__Instructions for the task__: Leave out all pictures. Return exactly the lines from the top of the material through the line containing "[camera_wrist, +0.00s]".

::::

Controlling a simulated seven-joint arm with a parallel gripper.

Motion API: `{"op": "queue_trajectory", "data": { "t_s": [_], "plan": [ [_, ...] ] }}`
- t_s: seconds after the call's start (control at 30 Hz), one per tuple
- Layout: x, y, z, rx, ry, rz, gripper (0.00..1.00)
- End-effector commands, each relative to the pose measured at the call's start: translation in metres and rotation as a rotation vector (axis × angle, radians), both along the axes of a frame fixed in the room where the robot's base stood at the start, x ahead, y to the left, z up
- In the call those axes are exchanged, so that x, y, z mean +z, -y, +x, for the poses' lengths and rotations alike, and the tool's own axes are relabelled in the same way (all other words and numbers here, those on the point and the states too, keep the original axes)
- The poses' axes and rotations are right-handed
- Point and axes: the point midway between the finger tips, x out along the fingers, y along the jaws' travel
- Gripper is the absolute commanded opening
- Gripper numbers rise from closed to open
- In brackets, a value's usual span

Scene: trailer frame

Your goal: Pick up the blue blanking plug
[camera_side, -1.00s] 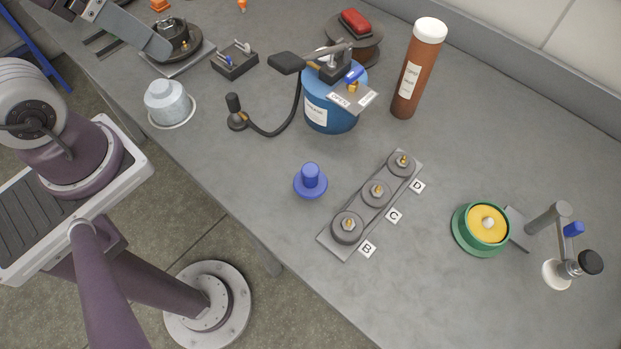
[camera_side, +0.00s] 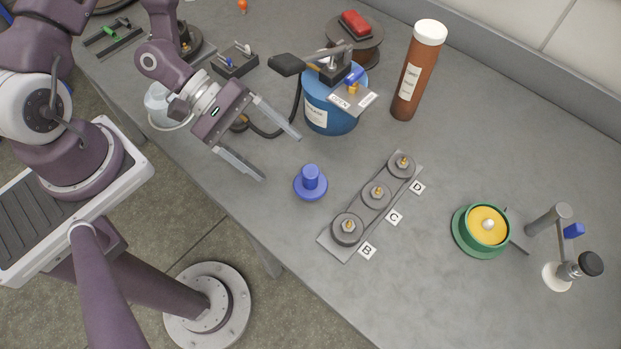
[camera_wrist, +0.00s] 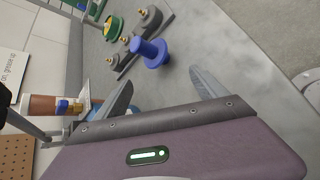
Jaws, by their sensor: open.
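The blue blanking plug (camera_side: 310,182) stands upright on the grey bench, a round flange with a narrower knob on top. It also shows in the wrist view (camera_wrist: 152,52), ahead of and between my fingers. My gripper (camera_side: 281,157) is open and empty, up and to the left of the plug in the side view, with its fingers pointing toward it. Both fingertips are apart from the plug. In the wrist view my gripper (camera_wrist: 161,95) shows its two fingers spread wide.
A plate with round fittings (camera_side: 376,193) labelled B, C, D sits just right of the plug. A blue canister (camera_side: 325,115) with a lever and black hose stands behind. A brown bottle (camera_side: 415,75) and a green-rimmed yellow dish (camera_side: 467,238) stand farther right.

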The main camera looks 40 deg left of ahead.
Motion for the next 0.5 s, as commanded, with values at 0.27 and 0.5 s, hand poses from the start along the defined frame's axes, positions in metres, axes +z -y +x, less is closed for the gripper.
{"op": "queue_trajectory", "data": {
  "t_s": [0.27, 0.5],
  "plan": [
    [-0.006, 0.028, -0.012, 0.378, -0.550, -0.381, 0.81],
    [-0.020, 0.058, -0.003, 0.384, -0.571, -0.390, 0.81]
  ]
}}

::::

__Reply to the task__:
Controlling a simulated seven-joint arm with a parallel gripper.

Motion API: `{"op": "queue_trajectory", "data": { "t_s": [_], "plan": [ [_, ...] ] }}`
- t_s: seconds after the call's start (control at 30 Hz), one per tuple
- Layout: x, y, z, rx, ry, rz, gripper (0.00..1.00)
- End-effector commands, each relative to the pose measured at the call's start: translation in metres and rotation as a rotation vector (axis × angle, radians), both along the axes of a frame fixed in the room where the robot's base stood at the start, x ahead, y to the left, z up
- In the call those axes are exchanged, so that x, y, z mean +z, -y, +x, for the poses' lengths and rotations alike, and the tool's own axes are relabelled in the same way (all other words and numbers here, those on the point and the states too, keep the original axes)
- The poses' axes and rotations are right-handed
- Point and axes: the point midway between the finger tips, x out along the fingers, y along the jaws' travel
- Gripper is the absolute commanded opening
- Gripper numbers rise from closed to open
- In brackets, a value's usual span

Scene: trailer frame

Your goal: Pick up the blue blanking plug
[camera_side, -1.00s] 
[camera_side, +0.00s] 
[camera_wrist, +0.00s] 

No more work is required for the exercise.